È un po’ come il gioco dell’oca. Ogni volta che arriva un giudice – italiano, europeo o internazionale che sia – a smontare leggi (e propaganda) del governo Meloni, si riparte dal via. Dal copione di berlusconiana memoria che le destre ripropongono ininterrottamente, alla bisogna, riportando le lancette del tempo al 1994. Con la ritrita tiritera delle toghe comuniste e della magistratura politicizzata che se dalle nostre parti continuano ad avere un minimo di appeal, grazie ai soliti media pronti a fare da grancassa all’esecutivo, all’estero suscitano la reazione che meritano. Grasse risate.
Dopo l’antipasto (e il disastro) dell’operazione Albania, solo negli ultimi giorni, si è perso il conto delle repliche del reiterato spettacolo. L’ennesima figuraccia (internazionale), va in scena a L’Aja. A firma del procuratore della Corte penale internazionale, Nazhat Shameem Khan, che ha accusato il governo italiano di “non aver ottemperato ai suoi obblighi” sul caso Almasri e di aver “impedito alla Corte di esercitare le sue funzioni”. Il caso è quello del presunto torturatore libico, ricercato dalla Cpi, fermato in Italia ma rispedito a Tripoli con un volo di stato anziché essere consegnato alle autorità internazionali. La reprimenda vergata da Khan e riportata nei giorni scorsi da La Stampa, fa riferimento ad una richiesta di estradizione della Libia (emessa lo scorso 20 gennaio, solo due giorni dopo il fermo del ricercato a Torino) ma resa nota “oltre tre mesi dopo il rilascio di Almasri”. Ciononostante, constata la Cpi, il presunto torturatore “non è stato né consegnato alla Corte né è stato estradato (o arrestato) in Libia al suo ritorno ma trasferito in piena libertà a Tripoli, dove è stato accolto da una folla festante”. Conclusione: “L’Italia sembra aver ritenuto di poter esercitare discrezionalità nel determinare se potesse dare priorità alla richiesta di estradizione della Libia rispetto alla richiesta di consegna della Corte”, mentre “aveva l’obbligo di consultare la Corte e la sua mancata consultazione costituisce di per sé una grave inadempienza”.

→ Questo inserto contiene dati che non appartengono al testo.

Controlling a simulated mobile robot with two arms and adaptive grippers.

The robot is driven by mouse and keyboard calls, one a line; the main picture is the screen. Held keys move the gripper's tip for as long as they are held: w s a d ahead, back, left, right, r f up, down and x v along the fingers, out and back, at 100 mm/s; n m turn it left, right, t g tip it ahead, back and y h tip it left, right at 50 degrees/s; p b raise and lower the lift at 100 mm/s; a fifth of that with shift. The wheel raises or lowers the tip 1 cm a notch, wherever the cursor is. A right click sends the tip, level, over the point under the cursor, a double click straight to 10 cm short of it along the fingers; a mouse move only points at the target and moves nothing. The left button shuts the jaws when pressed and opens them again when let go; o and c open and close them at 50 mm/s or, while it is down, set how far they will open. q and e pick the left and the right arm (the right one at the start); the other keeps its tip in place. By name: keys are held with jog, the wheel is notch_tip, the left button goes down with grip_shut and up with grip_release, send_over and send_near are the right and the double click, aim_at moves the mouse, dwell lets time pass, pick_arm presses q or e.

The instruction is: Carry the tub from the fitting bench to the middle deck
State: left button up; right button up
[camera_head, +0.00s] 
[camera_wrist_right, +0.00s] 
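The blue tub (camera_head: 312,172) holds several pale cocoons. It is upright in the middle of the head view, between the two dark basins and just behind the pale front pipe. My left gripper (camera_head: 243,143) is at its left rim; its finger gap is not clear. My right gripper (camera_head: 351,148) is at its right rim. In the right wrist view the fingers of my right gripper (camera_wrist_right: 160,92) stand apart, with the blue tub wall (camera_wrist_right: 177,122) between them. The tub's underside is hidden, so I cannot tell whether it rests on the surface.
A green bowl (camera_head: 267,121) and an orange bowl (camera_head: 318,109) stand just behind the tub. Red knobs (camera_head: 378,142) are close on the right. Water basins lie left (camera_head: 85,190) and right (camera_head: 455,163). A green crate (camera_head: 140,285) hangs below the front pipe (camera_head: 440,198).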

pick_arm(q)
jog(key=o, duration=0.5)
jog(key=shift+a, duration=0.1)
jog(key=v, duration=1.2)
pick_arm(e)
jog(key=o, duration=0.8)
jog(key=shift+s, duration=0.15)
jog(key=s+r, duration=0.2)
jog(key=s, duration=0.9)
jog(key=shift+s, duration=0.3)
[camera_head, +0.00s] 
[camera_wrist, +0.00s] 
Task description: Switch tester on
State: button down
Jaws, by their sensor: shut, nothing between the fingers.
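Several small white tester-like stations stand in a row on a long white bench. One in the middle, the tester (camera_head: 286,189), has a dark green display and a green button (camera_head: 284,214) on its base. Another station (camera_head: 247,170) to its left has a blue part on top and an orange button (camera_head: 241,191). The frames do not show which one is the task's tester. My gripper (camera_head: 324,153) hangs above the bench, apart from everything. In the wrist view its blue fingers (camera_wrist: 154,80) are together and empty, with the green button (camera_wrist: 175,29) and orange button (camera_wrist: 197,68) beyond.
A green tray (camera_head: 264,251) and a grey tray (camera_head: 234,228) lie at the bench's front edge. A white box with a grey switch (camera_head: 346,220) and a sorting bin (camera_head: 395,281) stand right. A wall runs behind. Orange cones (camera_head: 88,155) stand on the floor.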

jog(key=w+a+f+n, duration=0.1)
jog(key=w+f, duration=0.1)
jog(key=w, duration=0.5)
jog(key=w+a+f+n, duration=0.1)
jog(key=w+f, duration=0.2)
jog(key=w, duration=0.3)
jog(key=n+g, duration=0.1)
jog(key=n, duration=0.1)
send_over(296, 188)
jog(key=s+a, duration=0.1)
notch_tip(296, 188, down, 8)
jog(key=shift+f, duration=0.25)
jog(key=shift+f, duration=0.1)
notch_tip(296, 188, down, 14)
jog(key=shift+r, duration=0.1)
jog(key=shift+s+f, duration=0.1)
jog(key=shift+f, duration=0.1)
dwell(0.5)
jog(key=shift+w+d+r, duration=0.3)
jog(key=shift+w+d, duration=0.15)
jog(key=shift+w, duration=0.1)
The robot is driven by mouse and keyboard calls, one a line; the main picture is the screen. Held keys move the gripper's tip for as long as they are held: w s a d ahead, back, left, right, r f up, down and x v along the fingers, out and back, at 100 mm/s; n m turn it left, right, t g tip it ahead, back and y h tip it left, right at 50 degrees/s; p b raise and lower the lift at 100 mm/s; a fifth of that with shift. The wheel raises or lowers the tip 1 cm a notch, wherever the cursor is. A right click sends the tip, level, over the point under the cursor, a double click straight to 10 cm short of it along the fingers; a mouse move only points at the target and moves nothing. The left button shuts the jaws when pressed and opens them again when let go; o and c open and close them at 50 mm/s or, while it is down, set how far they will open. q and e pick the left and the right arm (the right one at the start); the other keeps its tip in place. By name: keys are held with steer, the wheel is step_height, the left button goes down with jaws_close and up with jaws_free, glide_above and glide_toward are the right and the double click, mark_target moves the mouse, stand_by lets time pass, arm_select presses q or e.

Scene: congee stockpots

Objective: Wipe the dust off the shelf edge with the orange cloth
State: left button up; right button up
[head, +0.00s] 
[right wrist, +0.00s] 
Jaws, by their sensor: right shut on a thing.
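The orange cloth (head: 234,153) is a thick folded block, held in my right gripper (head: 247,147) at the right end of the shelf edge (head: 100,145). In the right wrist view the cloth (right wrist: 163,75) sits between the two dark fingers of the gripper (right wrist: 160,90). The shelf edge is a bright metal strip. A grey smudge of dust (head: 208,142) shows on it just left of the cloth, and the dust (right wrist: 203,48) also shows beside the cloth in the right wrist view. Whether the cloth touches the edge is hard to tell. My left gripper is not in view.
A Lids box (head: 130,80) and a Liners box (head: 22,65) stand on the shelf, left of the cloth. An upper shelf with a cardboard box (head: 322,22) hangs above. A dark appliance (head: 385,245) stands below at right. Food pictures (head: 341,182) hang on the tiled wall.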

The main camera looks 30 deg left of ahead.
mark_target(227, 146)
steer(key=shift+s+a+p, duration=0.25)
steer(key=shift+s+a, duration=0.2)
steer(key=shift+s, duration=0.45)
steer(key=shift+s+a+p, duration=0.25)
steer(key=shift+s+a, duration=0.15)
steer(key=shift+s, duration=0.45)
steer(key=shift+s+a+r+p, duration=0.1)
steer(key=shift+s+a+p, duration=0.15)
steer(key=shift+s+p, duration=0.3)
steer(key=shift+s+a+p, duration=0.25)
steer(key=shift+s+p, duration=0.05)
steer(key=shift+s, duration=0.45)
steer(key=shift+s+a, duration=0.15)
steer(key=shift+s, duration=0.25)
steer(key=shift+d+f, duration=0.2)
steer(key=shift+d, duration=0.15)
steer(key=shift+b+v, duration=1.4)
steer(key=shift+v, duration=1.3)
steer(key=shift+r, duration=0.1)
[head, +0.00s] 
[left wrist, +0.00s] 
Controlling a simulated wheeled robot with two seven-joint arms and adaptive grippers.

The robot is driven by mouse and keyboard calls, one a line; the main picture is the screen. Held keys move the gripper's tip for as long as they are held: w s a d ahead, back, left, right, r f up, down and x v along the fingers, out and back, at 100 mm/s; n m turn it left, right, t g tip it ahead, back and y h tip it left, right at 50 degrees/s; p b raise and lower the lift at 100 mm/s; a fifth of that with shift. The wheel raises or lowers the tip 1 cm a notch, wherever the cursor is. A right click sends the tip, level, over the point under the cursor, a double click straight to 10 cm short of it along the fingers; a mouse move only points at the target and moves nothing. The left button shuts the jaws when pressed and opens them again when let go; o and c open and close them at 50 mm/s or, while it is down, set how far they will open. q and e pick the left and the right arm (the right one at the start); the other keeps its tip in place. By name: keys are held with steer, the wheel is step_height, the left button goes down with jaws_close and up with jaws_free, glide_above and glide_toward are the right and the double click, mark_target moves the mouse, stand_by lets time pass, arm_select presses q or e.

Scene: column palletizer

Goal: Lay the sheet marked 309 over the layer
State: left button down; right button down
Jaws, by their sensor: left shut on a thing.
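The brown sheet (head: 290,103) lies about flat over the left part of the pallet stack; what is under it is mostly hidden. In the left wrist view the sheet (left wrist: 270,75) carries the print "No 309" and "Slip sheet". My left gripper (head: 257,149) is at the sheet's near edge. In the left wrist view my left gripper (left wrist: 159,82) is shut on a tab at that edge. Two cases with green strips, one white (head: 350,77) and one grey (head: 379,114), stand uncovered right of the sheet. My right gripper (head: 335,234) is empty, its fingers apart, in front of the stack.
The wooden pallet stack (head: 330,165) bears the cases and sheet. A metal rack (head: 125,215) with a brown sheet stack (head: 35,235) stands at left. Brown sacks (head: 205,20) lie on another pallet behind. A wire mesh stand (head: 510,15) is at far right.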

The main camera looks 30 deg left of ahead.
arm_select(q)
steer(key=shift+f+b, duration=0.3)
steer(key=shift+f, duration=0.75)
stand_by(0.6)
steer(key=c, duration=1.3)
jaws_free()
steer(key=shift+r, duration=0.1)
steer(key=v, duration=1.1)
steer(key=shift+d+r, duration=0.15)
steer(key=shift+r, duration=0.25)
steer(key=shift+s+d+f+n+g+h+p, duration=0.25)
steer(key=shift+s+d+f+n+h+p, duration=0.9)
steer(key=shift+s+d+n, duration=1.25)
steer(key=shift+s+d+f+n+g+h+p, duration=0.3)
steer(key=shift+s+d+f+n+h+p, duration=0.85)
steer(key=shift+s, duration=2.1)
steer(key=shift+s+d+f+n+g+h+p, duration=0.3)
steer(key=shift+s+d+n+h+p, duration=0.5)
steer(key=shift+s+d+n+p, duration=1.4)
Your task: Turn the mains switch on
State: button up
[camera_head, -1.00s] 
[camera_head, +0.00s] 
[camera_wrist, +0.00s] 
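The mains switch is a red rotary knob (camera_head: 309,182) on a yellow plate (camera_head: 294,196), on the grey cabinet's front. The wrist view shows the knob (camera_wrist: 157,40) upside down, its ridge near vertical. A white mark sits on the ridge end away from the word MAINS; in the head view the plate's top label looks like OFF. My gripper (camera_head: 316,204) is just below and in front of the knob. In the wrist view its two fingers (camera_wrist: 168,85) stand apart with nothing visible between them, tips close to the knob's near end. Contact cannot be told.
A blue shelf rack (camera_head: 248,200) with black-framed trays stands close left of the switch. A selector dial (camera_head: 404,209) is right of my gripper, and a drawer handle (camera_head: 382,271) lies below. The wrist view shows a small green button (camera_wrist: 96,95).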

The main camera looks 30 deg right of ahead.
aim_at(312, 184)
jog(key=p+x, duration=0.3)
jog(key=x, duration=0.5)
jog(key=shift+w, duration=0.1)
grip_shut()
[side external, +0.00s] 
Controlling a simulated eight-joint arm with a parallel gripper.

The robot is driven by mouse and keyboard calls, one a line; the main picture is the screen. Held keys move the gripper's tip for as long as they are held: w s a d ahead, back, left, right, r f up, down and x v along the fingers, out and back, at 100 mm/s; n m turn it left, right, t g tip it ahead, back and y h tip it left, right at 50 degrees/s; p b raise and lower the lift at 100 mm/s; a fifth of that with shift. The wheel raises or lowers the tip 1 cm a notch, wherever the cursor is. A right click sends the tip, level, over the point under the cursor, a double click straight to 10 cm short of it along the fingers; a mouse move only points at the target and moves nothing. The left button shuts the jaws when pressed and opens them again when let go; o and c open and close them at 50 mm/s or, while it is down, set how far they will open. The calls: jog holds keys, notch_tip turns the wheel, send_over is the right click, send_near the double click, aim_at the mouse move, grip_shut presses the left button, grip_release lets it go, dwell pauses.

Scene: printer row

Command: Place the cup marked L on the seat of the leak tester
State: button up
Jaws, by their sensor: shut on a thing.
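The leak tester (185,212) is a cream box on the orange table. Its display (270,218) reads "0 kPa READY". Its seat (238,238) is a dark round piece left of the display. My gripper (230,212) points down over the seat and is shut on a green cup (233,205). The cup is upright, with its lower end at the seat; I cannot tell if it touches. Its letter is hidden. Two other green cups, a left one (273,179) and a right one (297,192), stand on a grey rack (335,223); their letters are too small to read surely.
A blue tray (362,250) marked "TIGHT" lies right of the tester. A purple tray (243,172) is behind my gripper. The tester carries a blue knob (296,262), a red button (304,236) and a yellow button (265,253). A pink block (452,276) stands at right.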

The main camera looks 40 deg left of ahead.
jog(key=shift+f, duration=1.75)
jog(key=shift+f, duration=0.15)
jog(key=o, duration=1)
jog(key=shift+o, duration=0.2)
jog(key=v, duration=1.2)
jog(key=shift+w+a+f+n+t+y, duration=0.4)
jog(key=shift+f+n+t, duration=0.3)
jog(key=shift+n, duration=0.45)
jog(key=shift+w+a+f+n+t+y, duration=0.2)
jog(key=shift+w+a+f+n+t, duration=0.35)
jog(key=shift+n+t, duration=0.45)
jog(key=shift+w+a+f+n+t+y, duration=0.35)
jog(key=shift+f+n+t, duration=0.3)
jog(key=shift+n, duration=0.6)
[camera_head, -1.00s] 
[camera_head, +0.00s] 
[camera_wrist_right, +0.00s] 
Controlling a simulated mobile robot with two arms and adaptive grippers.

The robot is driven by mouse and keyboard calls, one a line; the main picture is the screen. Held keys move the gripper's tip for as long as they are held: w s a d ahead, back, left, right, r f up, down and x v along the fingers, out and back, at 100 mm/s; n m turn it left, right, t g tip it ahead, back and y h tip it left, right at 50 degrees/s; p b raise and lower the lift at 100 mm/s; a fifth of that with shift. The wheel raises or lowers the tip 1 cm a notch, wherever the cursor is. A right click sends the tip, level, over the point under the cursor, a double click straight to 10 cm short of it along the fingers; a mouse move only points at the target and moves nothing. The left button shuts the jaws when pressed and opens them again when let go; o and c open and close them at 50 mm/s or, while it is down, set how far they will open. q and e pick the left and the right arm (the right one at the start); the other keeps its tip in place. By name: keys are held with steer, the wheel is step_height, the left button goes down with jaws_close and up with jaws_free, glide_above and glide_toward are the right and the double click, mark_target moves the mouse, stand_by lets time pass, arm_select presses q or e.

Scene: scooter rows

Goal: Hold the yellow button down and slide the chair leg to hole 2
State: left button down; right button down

Stesso giorno, altra figuraccia. Stavolta è il Massimario della Cassazione, in una relazione non vincolante a demolire il decreto Sicurezza elencandone, uno dietro l’altro, tutti i possibili profili di incostituzionalità. Peraltro già ampiamente noti e da più parti evidenziati durante l’iter del provvedimento. Il ministro della Giustizia Nordio non perde tempo a dichiararsi “incredulo”, annunciando di aver dato agli uffici di Via Arenula di “acquisire la relazione” e soprattutto “conoscerne l’ordinario regime di divulgazione”. Tocca così all’Anm ricordare al Guardasigilli “che uno dei compiti specifici dell’Ufficio del Massimario, le cui attribuzioni ex art. 68 ordinamento giudiziario sono definite dal Primo Presidente della Corte di Cassazione, è proprio quello di redigere le relazioni sulle novità normative, evidenziandone anche le eventuali criticità dal punto di vista della tenuta costituzionale”. In soccorso arriva poi il collega Piantedosi, che sempre in un’intervista alla Stampa, definisce quello della Cassazione “un esercizio connotato da una forte impostazione ideologica”. Un incipit promettente, peccato per la successiva ammissione del ministro dell’Interno: “Non ho avuto tempo di leggere la relazione, ma…”.
Intanto, mentre il vice premier Tajani disserta su temi decisivi per il destino del pianeta, come le origini giudaico-cristiane (a dir poco controverse) della bandiera europea, apprendiamo dall’Istat che l’inflazione, specie sui prodotti alimentari, è tornata a correre e la pressione fiscale, malgrado la crociata delle destre contro l’eccessiva tassazione, continua a salire. In barba alla propaganda.